It is a good idea to take the paid shuttle to the English Garden as the long and straight walk can get very tiring. You can also You can also rent a bike or opt for a horse-drawn carriage ride.
-After your visit you can shop at one of Naples’ swankest retail centres: the La Reggia Designer Outlet that’s home to more than 100 shops, as well as some great places to enjoy a relaxing, upscale lunch.
-For a quick pizza before or after your visit to the Royal Palace, try Pizzeria I Masanielli, famous for its “pizza a canotto”, given the high, soft crust that forms a canoe-shaped pie.
Don’t miss a walk through the medieval village of Caserta Vecchia:
Caserta Vecchia is a small and charming medieval village, a few kilometres from the Royal Palace of Caserta. Walking through the streets of Casertavecchia you will feel immersed in a past that no longer exists, with shops that have remained linked to the tradition of a few centuries ago.
-To get to Caserta you need to take a train from ‘Napoli Centrale’ station in Naples, from where there are multiple trains to Caserta. It takes about 45 mins by train from Naples to Caserta. The Royal Palace of Caserta is just across the street and hardly takes 5 mins to walk.

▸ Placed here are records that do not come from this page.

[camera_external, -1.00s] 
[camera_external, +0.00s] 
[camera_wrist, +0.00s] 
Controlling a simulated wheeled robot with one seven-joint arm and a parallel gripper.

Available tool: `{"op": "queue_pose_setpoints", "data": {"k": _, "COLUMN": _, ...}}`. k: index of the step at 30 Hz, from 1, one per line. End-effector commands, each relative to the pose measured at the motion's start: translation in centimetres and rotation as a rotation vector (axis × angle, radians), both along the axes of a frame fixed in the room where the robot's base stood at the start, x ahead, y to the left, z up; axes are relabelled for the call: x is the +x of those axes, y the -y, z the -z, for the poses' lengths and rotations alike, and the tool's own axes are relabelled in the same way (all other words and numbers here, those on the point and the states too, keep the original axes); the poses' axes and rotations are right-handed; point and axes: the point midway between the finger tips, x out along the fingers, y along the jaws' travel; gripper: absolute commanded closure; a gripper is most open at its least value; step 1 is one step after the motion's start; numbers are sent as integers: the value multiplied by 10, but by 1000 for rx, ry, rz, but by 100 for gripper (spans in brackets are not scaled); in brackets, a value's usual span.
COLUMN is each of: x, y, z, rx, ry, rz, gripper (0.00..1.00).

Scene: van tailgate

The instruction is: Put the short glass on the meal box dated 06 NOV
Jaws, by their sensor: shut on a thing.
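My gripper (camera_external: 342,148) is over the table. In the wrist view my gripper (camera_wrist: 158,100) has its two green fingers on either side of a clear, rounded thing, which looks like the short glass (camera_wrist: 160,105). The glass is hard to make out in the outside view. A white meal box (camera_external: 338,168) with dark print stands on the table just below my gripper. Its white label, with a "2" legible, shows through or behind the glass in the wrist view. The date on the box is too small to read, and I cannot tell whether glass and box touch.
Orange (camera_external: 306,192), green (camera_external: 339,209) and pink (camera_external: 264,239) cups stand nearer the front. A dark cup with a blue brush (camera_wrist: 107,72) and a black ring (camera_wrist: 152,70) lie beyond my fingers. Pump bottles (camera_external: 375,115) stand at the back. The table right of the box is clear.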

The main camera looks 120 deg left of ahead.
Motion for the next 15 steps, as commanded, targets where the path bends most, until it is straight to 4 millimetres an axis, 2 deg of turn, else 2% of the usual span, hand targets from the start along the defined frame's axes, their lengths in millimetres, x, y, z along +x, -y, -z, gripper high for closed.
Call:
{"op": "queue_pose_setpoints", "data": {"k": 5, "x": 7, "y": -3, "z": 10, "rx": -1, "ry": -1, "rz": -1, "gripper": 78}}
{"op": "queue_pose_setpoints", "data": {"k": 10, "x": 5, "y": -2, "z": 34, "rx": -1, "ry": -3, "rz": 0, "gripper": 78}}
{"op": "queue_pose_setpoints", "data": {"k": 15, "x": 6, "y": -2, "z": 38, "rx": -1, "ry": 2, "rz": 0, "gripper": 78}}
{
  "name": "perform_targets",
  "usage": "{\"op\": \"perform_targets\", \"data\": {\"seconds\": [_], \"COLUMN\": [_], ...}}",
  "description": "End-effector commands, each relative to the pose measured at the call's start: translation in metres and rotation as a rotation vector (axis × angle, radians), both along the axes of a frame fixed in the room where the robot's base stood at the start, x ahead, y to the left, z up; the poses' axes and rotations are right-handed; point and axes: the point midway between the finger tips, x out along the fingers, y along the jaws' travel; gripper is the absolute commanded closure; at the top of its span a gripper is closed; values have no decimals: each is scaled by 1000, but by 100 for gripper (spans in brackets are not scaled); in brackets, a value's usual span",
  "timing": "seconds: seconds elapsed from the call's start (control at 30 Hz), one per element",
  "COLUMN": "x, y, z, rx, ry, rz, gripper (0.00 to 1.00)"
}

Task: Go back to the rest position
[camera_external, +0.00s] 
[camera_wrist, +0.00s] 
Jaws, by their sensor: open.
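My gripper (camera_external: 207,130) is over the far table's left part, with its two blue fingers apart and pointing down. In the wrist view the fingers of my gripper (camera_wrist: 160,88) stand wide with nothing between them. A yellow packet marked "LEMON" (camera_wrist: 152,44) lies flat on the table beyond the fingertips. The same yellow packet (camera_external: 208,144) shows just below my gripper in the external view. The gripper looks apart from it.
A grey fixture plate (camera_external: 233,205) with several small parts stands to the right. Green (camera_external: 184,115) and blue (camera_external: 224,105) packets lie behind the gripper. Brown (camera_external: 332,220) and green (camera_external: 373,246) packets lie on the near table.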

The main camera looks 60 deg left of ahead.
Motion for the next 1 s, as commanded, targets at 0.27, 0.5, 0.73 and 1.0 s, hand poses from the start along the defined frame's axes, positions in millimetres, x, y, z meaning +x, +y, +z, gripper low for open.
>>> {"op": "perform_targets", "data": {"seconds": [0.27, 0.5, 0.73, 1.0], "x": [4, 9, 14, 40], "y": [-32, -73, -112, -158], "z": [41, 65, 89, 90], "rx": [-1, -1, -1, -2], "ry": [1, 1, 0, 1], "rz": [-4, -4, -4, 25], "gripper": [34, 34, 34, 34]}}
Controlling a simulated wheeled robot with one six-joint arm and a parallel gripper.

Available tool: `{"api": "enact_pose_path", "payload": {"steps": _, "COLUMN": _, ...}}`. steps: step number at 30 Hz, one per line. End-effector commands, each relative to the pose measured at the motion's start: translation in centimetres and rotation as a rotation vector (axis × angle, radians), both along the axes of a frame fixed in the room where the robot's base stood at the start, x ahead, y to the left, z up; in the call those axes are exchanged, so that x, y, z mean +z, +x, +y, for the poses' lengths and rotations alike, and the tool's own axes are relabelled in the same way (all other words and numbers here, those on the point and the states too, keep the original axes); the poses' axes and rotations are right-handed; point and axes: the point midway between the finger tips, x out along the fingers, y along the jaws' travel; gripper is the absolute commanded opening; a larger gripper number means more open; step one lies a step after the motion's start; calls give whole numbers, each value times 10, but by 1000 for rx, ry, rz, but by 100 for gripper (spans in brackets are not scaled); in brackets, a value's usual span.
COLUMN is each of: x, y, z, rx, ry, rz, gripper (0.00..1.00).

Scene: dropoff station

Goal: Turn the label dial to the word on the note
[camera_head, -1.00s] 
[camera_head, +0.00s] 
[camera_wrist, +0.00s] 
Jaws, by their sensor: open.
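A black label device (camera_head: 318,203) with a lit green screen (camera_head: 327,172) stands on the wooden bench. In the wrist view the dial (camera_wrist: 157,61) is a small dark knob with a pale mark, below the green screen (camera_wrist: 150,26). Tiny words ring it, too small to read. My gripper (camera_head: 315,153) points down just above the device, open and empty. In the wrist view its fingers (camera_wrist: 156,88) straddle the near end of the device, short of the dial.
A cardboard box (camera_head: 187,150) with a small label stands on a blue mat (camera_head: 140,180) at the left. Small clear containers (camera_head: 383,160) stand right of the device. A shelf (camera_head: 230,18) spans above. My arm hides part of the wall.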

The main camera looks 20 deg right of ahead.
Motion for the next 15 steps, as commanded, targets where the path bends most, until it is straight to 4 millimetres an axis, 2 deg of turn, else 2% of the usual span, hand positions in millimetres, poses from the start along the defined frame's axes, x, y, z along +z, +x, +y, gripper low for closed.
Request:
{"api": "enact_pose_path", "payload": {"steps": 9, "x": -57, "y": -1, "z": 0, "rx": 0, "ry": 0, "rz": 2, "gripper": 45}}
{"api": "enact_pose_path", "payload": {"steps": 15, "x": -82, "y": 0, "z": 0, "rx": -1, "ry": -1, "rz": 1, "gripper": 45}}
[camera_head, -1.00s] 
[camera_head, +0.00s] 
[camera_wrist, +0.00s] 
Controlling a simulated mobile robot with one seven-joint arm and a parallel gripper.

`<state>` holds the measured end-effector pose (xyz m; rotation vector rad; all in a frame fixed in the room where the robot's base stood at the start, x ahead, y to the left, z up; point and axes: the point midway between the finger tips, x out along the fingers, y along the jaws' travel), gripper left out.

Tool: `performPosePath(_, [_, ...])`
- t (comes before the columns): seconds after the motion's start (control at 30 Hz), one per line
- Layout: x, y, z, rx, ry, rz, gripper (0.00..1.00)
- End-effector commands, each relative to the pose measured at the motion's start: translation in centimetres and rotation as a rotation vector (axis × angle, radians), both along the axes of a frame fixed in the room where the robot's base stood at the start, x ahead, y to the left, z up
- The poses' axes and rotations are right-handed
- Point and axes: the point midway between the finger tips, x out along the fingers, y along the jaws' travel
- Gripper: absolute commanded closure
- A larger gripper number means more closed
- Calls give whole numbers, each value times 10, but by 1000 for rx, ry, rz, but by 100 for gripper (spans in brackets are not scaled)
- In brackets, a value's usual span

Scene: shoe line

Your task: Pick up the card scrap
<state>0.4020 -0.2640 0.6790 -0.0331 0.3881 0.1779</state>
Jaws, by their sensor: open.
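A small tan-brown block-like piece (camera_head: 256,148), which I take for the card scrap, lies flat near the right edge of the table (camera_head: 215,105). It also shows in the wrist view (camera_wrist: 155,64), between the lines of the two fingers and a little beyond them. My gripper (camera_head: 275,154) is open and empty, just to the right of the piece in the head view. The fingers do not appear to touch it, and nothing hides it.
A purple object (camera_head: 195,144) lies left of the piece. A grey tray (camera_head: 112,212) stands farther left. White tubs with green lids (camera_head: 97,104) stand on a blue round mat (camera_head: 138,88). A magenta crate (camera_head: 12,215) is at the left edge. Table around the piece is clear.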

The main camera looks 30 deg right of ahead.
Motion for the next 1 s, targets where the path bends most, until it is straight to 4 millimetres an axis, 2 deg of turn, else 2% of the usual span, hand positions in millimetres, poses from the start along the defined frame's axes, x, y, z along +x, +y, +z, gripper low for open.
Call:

-We suggest you to stay in Naples and do a day trip to Caserta
The best time to visit Naples, Pompei and Caserta
Thanks to its location in Southern Italy on the Mediterranean, Naples and Caserta are warm year-round. However, shoulder seasons are the best time to visit Naples/Caserta. This is from March to May and then from September to November. You’ll avoid peak tourism season when you come during the shoulder seasons, and you’ll still have nice weather.
Temperatures average around 21°C for most of the shoulder season. The summer months (from June to August) are scorching, with temperatures often being around 35°C. December to February are the coldest months, with a high of 13°C.
If you want to visit Pompei or Herculaneum, shoulder seasons are the best time. There will be fewer crowds, and you will be a lot more comfortable exploring the ruins in cooler temperatures than in the searing heat of summer. There isn’t much shade at these sites and very few places to sit and take breaks.